Хорош и другой путешественник! Видел он, что зимой, чтобы греться кучерам, зажигают огни на театральной площади, а иногда и перед дворцом, во время вечерних съездов. Вот и записывает он в свои путевые записки: «Стужа зимою в Петербурге бывает так велика, что попечительное городское управление пробует отапливать улицы; но это ничему не помогает: топка нисколько не согревает воздуха».
За границей из двадцати человек, узнавших, что вы русский, пятнадцать спросят вас, правда ли, что в России замораживают себе носы. Дальше этого любознательность их не идет.
NN уверял одного из подобных вопросителей, что в сильные морозы от колес под каретою по снегу происходит скрип и ловкие кучера так повертывают каретой, чтобы наигрывать или наскрипывать мелодии из разных народных песен. «Это должно быть очень забавно», – заметил тот, выпучив удивленные глаза.
Тютчев утверждает, что единственная заповедь, которой французы крепко держатся, есть третья: «Не приемли имени Господа Бога твоего всуе». Для большей верности они вовсе не произносят его.
NN говорит, что не может признать себя совершенно безупречным относительно всех заповедей, но по крайней мере соблюдает некоторые из них; например: никогда не желал дома ближнего своего, ни вола его, ни осла его, ни всякого скота; а из прочей собственности его дело бывало всяческое, смотря по обстоятельствам.
Спрашивали старого француза, что делал он в Париже во время так называемого царствования террора (1793—1794). «Жил», – отвечал он.
В глубокой старости на вопрос что поделываешь? можно так же отвечать: живу. Старость, пожалуй, и не совершенно эпоха террора, но еще менее того золотой век и медовый месяц жизни. Ложка меду давно проглочена: остается бочка дегтя, который приходится глотать.
В провинции, лет сорок тому, если не более, жене откупщика прислали в подарок из Петербурга разную мебель. Между прочим тут было и такое изделие. – А какое? – Да такое, которое, также уже очень давно один из московских полицеймейстеров на описи кого-то движимого имущества велел, по недоумению, на что послужить оно может, писарю наименовать: скрипичный футляр о четырех ножках.
Но откупщица на скрипке не играла и не могла даже и таким образом изъяснить эту диковинку. Наконец придумала она, что фаянсовая лохань, заключающаяся в этой диковинке, должна служить на подавание рыбы за столом. Так и было сделано. На именинном обеде разварная стерлядь явилась в таком помещении.

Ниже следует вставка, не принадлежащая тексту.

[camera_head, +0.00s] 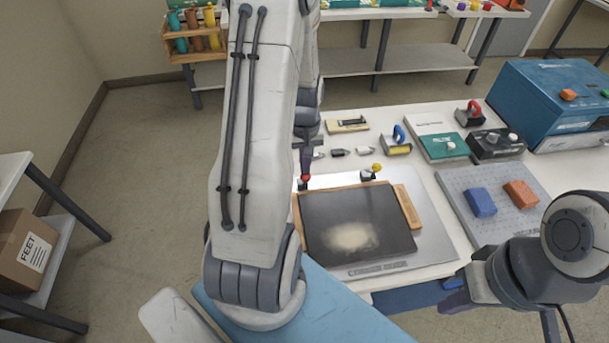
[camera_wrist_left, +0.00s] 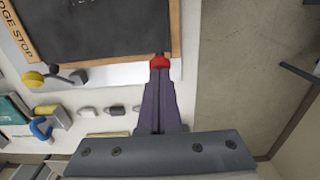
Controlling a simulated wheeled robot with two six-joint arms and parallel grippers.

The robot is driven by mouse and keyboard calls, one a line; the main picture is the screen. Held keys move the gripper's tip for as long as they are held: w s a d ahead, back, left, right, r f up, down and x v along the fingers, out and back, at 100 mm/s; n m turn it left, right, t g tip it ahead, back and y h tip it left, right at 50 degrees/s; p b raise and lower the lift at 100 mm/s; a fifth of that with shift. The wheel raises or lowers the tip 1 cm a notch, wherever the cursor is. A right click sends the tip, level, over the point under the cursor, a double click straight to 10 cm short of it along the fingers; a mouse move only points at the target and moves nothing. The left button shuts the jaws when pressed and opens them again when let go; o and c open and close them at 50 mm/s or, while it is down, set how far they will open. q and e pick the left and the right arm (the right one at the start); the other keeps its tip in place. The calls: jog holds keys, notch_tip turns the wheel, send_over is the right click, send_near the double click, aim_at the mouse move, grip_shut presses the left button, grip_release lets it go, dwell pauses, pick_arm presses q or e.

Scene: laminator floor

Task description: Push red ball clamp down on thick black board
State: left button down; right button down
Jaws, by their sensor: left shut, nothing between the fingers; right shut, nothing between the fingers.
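The thick black board (camera_head: 355,219) lies flat on a metal plate on the white table, with a pale smudge near its front edge. It also shows at the top of the left wrist view (camera_wrist_left: 100,25). The red ball clamp (camera_head: 304,179) is at the board's back left corner. My left gripper (camera_head: 306,172) is shut and empty, with its tips at the red ball (camera_wrist_left: 159,62); whether they touch it I cannot tell. The clamp's arm is mostly hidden. My right gripper (camera_head: 452,294) is shut and empty, off the table's front right.
A yellow ball clamp (camera_head: 376,168) stands at the board's back edge. A wooden edge stop (camera_head: 407,207) lies along its right side. Behind are small tools and a blue-handled block (camera_head: 398,143). A grey pegged plate (camera_head: 490,203) and a blue machine (camera_head: 555,100) are at the right.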

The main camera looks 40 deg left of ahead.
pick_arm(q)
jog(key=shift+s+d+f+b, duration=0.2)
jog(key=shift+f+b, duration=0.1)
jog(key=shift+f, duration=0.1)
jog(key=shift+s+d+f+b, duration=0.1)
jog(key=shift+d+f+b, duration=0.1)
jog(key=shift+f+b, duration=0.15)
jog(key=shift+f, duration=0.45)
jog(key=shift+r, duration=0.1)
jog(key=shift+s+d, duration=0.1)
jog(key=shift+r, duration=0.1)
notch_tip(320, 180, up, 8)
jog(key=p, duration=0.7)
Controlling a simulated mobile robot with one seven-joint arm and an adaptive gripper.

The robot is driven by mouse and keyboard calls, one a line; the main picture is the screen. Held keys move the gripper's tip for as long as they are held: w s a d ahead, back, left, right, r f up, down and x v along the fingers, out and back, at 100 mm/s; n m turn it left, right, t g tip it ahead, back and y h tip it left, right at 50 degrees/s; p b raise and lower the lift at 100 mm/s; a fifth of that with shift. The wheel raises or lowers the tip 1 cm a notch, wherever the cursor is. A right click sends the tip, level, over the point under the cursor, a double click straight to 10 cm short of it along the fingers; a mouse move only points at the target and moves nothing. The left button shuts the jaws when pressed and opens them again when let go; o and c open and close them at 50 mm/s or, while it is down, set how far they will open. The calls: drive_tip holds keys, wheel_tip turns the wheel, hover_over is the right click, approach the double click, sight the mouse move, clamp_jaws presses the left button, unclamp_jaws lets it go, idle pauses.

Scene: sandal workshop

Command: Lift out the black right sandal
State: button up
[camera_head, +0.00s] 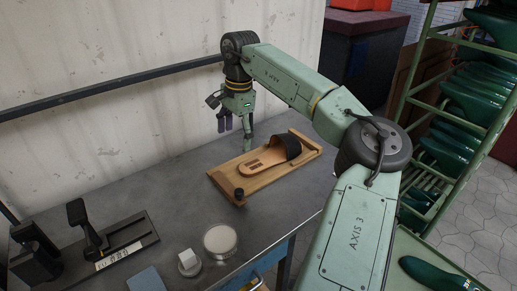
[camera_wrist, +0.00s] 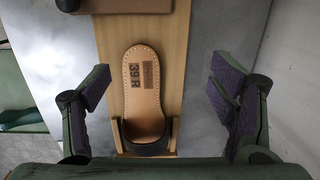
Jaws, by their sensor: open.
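The black right sandal (camera_head: 262,162) has a tan footbed and a wide black strap. It lies on a wooden board (camera_head: 305,152) on the grey table. In the wrist view the sandal's footbed (camera_wrist: 142,85) reads "39 R", and its black strap (camera_wrist: 146,146) lies at the bottom, partly cut off by my gripper body. My gripper (camera_head: 235,130) is near the board's back left side. Nothing is held.
A dark round knob (camera_head: 239,195) stands at the board's near end. A green rack (camera_head: 452,110) stands right. A wall runs behind.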

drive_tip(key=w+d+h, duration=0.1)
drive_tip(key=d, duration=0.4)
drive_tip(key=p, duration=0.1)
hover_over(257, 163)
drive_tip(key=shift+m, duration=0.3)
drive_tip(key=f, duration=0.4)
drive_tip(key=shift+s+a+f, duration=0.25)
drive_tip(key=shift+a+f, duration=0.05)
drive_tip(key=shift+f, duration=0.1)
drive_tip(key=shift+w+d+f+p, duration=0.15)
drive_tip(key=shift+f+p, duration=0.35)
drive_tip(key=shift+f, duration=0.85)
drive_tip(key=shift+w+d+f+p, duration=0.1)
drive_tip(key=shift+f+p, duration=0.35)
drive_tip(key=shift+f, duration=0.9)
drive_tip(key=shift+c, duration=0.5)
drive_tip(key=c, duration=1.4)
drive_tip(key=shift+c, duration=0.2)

Это не выдумка, а рассказано мне полковником, который с полком своим стоял в этом городе и был на обеде.
Как есть ум и умничанье, так есть либерализм и либеральничанье. Дай нам Бог поболее ума и поменее либеральничанья.
Где-то прочел я:
Скажи, как мог попасть ты в либералы?
– Да так пришлось: судьбы не победить.
Нет ни гроша, к тому ж и чин мой малый:
Так чем же вы прикажете мне быть?
Один приятель мой, доктор, говорит про зятя своего: «Он так плохо учился и вообще так плох, что я всегда советую ему сделаться гомеопатом».
Т. говорит про начальника своего Б.: «Я так уверен, что он говорит противное тому, что думает, что когда скажет мне: “Садитесь”, я сейчас за шляпу и ухожу».
Александр Булгаков рассказывал, что в молодости, когда он служил в Неаполе, один англичанин спросил его, есть ли глупые люди в России. Несколько озадаченный таким вопросом, он отвечал:
– Вероятно, есть, и не менее, полагаю, нежели в Англии.
– Не в том дело, – возразил англичанин. – Вы меня, кажется, не поняли, а мне хотелось узнать, почему правительство ваше употребляет на службу чужеземных глупцов, когда имеет своих?
Вопрос, во всяком случае, не лестный для того, кто занимал посланническое место в Неаполе.